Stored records
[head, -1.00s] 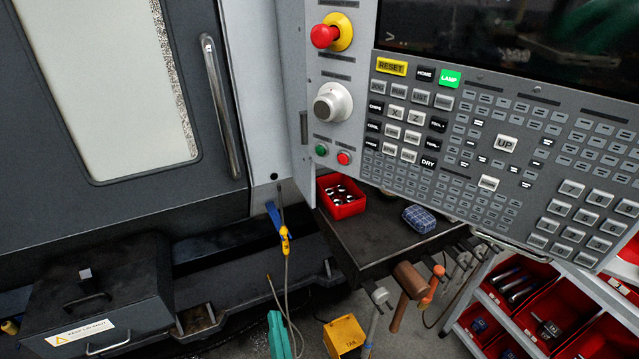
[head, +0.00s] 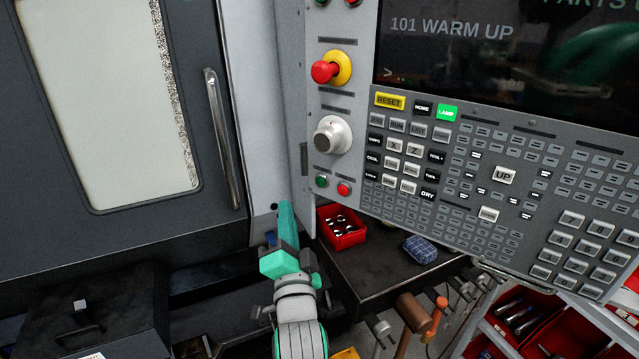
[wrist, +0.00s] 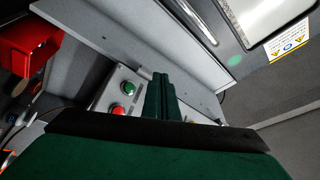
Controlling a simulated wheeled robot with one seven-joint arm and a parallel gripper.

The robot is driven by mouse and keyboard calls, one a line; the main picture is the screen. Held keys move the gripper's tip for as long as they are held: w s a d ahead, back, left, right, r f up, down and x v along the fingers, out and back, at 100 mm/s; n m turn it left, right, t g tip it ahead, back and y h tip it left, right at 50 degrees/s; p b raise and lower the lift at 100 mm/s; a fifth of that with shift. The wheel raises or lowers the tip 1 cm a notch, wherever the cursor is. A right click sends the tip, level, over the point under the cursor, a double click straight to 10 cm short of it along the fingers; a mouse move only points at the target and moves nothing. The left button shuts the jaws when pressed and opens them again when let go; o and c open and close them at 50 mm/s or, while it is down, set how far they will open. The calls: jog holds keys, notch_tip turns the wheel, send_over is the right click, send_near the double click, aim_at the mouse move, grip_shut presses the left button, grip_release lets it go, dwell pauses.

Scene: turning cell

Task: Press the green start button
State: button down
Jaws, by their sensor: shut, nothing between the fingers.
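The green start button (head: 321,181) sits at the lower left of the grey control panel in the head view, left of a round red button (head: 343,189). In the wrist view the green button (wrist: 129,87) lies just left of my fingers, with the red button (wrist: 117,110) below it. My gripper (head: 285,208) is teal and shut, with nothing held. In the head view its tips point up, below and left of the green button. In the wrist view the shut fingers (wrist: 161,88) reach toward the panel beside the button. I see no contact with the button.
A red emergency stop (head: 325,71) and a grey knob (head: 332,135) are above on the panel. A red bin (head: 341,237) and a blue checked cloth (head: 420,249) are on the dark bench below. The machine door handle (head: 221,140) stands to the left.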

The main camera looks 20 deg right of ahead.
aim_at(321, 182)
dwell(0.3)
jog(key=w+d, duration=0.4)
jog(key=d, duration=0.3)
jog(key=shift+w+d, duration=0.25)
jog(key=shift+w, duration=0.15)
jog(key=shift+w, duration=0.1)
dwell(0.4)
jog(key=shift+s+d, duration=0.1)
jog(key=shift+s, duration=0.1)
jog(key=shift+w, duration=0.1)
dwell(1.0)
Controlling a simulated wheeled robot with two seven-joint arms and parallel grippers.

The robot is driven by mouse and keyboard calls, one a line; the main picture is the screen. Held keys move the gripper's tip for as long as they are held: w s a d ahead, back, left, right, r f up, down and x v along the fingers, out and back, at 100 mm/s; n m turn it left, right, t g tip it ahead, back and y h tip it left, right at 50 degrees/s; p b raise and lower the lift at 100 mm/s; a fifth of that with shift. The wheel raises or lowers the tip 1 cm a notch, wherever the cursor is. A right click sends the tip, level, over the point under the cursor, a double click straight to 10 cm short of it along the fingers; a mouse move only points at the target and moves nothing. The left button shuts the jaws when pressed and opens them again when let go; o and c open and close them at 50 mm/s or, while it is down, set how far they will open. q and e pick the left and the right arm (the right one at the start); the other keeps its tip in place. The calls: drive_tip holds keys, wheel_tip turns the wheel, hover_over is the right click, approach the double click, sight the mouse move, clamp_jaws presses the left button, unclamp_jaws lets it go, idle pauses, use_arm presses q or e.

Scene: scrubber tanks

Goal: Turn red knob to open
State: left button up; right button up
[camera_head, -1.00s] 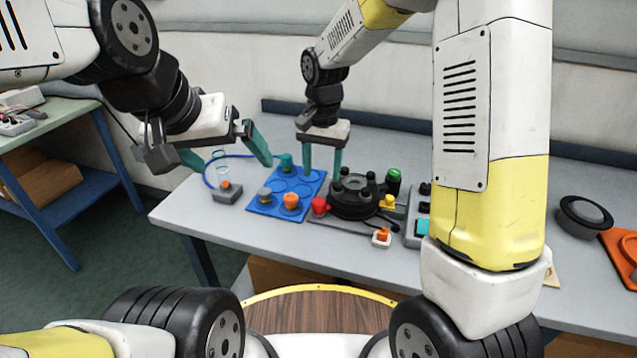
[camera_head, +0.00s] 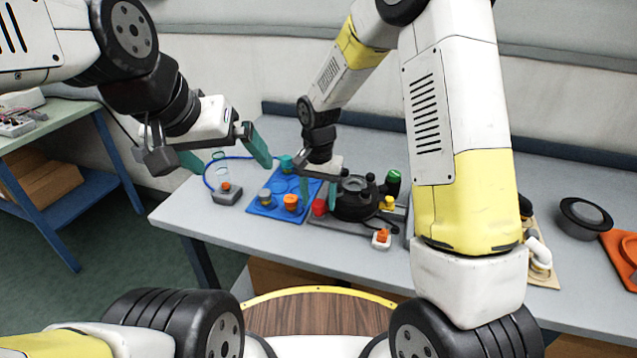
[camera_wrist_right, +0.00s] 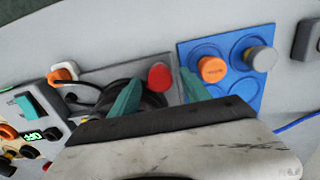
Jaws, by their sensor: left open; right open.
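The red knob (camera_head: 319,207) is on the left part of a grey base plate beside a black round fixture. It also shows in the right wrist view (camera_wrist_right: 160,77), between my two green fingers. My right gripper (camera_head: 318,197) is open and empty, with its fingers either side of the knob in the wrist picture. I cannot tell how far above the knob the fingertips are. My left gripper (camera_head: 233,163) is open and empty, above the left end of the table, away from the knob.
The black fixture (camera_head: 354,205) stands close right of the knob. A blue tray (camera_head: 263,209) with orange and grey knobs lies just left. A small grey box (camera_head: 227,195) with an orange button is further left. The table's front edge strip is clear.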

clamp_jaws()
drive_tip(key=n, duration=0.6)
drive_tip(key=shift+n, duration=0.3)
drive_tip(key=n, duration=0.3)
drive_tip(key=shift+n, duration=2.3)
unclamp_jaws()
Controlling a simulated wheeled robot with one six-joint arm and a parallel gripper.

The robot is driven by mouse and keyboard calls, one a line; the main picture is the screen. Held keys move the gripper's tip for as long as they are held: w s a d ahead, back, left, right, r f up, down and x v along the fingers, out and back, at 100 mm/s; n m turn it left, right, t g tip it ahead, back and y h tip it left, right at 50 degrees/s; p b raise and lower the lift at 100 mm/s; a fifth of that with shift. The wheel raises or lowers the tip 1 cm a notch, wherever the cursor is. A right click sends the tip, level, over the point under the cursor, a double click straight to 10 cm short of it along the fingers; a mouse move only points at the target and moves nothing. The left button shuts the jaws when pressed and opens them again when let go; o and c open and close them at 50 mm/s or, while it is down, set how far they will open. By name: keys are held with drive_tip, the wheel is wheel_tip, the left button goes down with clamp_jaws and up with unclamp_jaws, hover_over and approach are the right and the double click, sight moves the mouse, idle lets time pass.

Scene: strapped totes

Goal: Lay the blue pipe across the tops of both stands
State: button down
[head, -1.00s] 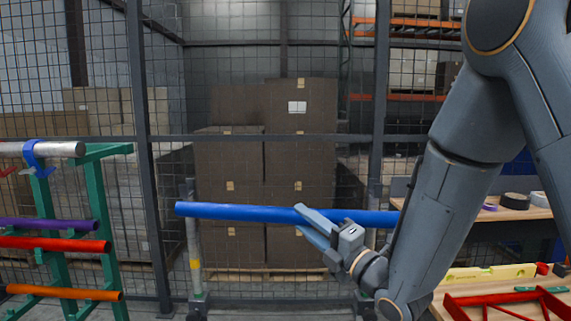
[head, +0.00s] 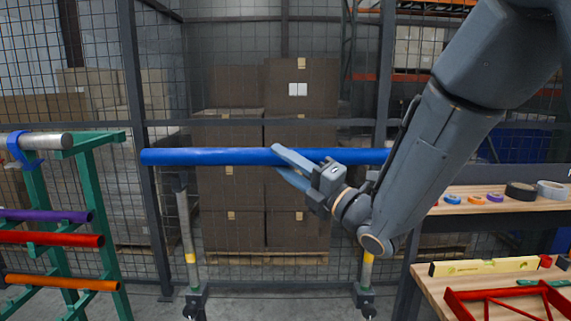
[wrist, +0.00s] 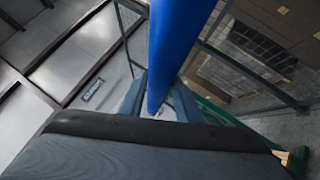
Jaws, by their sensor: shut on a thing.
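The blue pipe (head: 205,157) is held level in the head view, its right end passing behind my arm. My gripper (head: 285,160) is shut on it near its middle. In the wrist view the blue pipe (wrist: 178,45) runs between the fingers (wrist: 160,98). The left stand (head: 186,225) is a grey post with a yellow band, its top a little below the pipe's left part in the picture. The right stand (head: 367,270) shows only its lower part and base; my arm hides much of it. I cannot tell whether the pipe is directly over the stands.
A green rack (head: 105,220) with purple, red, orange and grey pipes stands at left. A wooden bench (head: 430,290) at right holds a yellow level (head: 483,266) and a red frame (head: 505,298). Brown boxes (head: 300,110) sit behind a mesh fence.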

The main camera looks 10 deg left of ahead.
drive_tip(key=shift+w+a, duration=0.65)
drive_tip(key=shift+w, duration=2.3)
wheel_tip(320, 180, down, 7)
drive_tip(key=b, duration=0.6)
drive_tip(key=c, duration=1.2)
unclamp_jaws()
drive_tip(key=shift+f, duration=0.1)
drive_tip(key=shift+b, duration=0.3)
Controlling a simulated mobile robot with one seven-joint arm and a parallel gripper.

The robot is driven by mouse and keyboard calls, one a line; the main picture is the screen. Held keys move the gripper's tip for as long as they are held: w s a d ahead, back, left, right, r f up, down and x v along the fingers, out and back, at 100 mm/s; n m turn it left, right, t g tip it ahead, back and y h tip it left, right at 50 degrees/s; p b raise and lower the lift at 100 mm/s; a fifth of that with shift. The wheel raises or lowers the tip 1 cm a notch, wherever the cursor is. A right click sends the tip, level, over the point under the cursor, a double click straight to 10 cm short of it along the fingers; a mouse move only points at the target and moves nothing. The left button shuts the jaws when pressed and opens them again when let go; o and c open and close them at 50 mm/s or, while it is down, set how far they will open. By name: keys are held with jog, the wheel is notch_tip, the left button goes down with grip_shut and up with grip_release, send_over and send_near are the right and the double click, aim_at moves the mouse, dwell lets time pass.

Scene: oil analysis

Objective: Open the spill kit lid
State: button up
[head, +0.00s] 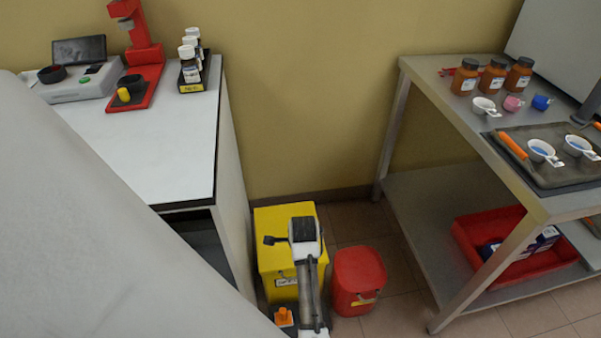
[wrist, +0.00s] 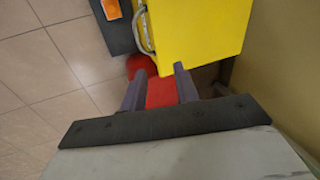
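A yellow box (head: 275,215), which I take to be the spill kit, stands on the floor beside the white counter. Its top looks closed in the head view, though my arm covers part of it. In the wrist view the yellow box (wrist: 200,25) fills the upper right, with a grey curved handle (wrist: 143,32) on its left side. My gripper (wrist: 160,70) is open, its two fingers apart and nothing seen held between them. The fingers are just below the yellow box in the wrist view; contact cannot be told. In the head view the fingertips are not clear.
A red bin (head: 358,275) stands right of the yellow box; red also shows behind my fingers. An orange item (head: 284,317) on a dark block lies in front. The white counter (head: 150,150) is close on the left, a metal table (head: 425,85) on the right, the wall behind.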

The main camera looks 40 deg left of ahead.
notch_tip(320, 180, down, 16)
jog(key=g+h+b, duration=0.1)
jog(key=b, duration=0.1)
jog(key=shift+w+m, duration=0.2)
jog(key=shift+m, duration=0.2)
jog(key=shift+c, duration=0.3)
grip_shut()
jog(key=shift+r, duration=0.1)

__Task prompt__.
Identify the lines of the data that contain the word "Scene". Copy each of them.

__Worked answer__.
Scene: turning cell
Scene: scrubber tanks
Scene: strapped totes
Scene: oil analysis

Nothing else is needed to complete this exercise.